Exercise description: For the listing underneath, give the count of lines containing the string "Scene" and nothing further.

Supplied data:
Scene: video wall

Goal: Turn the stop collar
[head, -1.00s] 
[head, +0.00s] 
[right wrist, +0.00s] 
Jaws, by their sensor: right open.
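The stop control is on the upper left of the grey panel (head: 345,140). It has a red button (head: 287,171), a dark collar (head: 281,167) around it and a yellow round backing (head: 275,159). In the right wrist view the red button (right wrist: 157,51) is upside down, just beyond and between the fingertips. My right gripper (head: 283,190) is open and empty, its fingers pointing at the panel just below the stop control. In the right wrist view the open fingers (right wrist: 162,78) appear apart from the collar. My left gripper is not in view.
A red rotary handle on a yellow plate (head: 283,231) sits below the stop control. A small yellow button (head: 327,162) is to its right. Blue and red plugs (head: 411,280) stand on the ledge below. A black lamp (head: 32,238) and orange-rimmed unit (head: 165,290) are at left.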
* * *
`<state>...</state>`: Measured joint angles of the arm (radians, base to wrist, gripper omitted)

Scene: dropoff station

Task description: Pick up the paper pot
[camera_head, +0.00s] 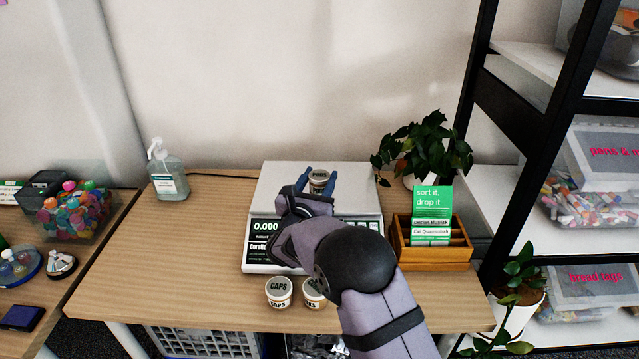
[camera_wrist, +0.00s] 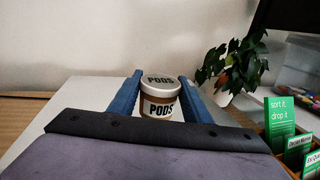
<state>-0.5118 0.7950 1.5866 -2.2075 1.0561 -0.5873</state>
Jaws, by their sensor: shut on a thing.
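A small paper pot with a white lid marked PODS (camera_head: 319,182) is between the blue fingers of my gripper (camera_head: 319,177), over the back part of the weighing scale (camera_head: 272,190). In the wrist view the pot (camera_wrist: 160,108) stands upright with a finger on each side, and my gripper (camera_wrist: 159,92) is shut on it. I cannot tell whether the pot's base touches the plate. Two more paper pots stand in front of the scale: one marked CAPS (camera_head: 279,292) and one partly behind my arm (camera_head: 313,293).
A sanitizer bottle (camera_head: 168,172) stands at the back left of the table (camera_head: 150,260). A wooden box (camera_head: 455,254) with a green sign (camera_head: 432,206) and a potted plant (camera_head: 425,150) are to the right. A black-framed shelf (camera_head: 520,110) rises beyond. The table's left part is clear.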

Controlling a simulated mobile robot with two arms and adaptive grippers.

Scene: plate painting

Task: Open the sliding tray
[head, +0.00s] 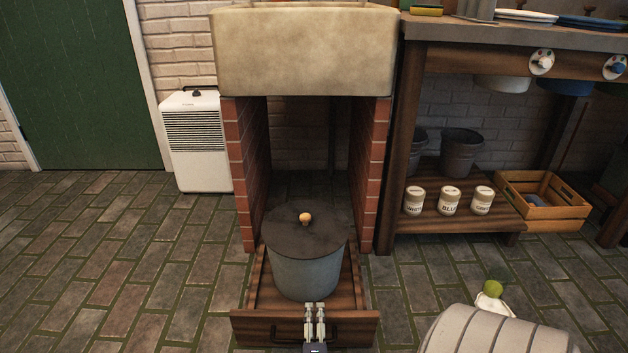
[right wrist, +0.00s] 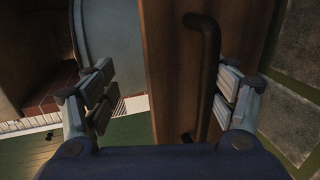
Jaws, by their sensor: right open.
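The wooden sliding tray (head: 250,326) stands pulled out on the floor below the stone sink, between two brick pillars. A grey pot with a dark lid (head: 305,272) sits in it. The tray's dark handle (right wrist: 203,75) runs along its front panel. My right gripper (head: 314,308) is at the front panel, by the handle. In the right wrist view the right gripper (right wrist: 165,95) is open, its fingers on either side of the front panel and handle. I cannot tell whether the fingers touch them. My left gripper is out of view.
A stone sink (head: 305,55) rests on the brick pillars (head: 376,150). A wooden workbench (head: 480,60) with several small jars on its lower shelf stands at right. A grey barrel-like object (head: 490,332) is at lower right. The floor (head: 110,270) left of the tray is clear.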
---
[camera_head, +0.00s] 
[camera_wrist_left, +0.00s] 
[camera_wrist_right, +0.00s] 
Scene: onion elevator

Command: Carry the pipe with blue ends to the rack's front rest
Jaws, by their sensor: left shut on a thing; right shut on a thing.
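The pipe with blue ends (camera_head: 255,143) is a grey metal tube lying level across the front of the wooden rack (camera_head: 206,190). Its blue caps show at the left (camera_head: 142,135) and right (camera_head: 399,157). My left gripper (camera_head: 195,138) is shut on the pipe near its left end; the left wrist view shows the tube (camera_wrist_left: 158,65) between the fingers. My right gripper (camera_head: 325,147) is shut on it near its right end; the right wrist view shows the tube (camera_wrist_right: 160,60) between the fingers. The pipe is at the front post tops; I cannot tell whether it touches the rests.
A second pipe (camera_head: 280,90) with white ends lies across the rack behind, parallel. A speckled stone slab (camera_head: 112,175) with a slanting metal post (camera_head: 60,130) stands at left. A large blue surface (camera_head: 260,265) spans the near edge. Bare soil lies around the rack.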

Completed task: 4